30 de junho de 2014

Sobre vinhos na Provence: o vin cuit

Eu tomei conhecimento sobre a existência do Château Grand Boise graças ao vin cuit. É um produto típico da Provence, porém muito pouco conhecido, e eu pretendia descobrir mais sobre ele. O site do Château foi um dos primeiros que encontrei, e tinha uma explicação bem didática a respeito do produto. Por isso, estava na minha lista de propriedades a visitar. Contei em outro texto como foi a visita ao Château, mas ficou faltando falar dele, do vinho que me fez ir até lá.

Portão de entrada do Château Grand Boise

O que é

O vin cuit é um vinho doce, de sobremesa, tradicional da Provence, principalmente da região próxima a Aix-en-Provence. O nome significa 'vinho cozido', e isso se refere à técnica usada para obtenção da alta concentração de açúcar.

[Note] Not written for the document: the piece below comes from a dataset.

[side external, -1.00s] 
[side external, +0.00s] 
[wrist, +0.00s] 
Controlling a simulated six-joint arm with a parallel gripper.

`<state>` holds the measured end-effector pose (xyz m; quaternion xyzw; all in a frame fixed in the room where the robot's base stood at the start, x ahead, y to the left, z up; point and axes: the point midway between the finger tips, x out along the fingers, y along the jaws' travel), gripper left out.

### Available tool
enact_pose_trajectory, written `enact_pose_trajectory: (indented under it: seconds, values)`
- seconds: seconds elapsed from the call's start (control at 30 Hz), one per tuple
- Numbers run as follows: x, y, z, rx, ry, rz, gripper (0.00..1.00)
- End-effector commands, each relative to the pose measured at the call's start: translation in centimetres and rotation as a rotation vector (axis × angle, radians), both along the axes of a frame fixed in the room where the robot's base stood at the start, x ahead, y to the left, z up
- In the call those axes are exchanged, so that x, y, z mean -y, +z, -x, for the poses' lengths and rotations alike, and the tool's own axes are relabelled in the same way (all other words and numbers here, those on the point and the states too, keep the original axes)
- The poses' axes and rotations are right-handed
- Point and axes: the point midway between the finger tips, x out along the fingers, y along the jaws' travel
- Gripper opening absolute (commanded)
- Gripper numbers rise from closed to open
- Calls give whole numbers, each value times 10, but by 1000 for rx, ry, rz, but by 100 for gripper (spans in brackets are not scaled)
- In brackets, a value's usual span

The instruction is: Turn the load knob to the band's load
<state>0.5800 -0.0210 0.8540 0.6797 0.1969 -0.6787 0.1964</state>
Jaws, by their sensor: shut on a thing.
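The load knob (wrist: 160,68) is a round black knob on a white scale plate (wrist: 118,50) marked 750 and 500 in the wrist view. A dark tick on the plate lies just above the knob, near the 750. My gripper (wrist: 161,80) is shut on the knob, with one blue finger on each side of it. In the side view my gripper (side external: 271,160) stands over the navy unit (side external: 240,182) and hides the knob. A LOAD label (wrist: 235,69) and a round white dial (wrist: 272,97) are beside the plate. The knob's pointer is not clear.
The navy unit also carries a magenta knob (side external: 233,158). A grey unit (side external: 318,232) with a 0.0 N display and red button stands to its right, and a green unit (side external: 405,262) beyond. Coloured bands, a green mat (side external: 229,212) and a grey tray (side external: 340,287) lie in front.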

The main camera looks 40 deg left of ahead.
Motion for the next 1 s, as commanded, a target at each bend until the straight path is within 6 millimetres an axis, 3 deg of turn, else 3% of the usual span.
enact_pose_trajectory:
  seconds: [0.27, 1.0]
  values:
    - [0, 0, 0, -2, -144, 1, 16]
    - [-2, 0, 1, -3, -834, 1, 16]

Na realidade, não é o vinho que é cozido, mas sim o mosto (isto é, o suco obtido da uva, antes da fermentação). Ele é cozido a uma temperatura relativamente baixa (para não caramelizar demais), até que perca um terço (dependendo do produtor, a metade) do volume pela evaporação da água. Com isso, obtém-se um mosto mais concentrado. A forma tradicional de cozimento implica em um tacho de cobre sobre fogueira a lenha. Após ser resfriado, é colocado para fermentar, e a fermentação se interrompe naturalmente, quando o vinho atinge entre 13% e 15% de teor alcoólico, e mantém de 70g/L a 90g/L de açúcar residual. E por fim, ele estagia alguns meses em barrica.

Ou seja, diferente dos vin doux naturels - vinhos de sobremesa franceses, cujo nome poderia ser traduzido como vinhos naturalmente doces, mas que na realidade, são produzidos com acréscimo de álcool para interromper a fermentação - os vin cuits são realmente naturalmente doces, sem necessidade de fortificação. Tampouco, são uma mistela (uma mistura de suco de uva com álcool, que não sofre fermentação).

Um grupo de 16 produtores tradicionais se reuniu em uma associação que pretende preservar a forma de produção tradicional, e também pedir o reconhecimento dele como um produto típico, distinto. Isto porque hoje, nem a legislação francesa, muito menos a européia, o reconhecem como um tipo de produto específico. Nada impede que os produtores o produzam, e coloquem o termo vin cuit nos rótulos, mas oficialmente seus produtos são classificados como vinho de mesa.

Vin cuit do Château Grand Boise

As características do Vin cuit

Ele pode ser produzido com uvas brancas ou tintas, porém na forma de vinificação de vinho branco, isto é, não há maceração com a casca da uva. O suco é extraído por uma prensagem leve, para se obter o suco incolor. Mesmo assim, ele termina com uma coloração caramelo escuro, devido ao cozimento.

O Vin Cuit Château Grand Boise é produzido com uvas tintas (Grenache, Syrah, Cinsault, Carignan), e não passa por filtração, por isso, é perceptivelmente turvo, na taça. Chega a 16% de teor alcoólico, e a representante garante que não tem fortificação.

Além dele, também tive a oportunidade de provar o Vin Cuit de Virant, do Château Virant. É filtrado, e portanto, mais cristalino. Tem apenas 14,5% de álcool, e quanto às variedades de uva, o produtor disse que tem muitas diferentes. É um corte de brancas e tintas, inclusive, um corte de anos diferentes (assim como o do Grand Boise, não tem safra determinada).


Em comum, ambos apresentaram uma excelente acidez, o que é fundamental para um vinho de sobremesa não ser enjoativo, mas que ainda assim me surpreendeu. Eu achei que o cozimento fosse destruir os ácidos da uva, o que, pelo jeito, não ocorre. Os aromas são intensos, de frutas secas (damasco, muito figo, amêndoas torradas), casca de laranja, e caramelo (não há como não ter aroma de caramelo). O açúcar e o álcool são bem balanceados. Os vinhos nos conquistaram, e acabamos comprando duas garrafas, uma de cada produtor, para trazer ao Brasil.

Cave do Château Virant

Curiosidade: além do vin cuit propriamente dito, o Château Virant também produz um vinagre de vin cuit. É um vinagre muito interessante, lembrando a doçura de um creme de balsâmico, porém sem a mesma viscosidade. Ficamos tentados a comprar uma garrafinha, mas o formato da garrafa não ajudava, ficamos com medo que se quebrasse, e decidimos não trazê-la.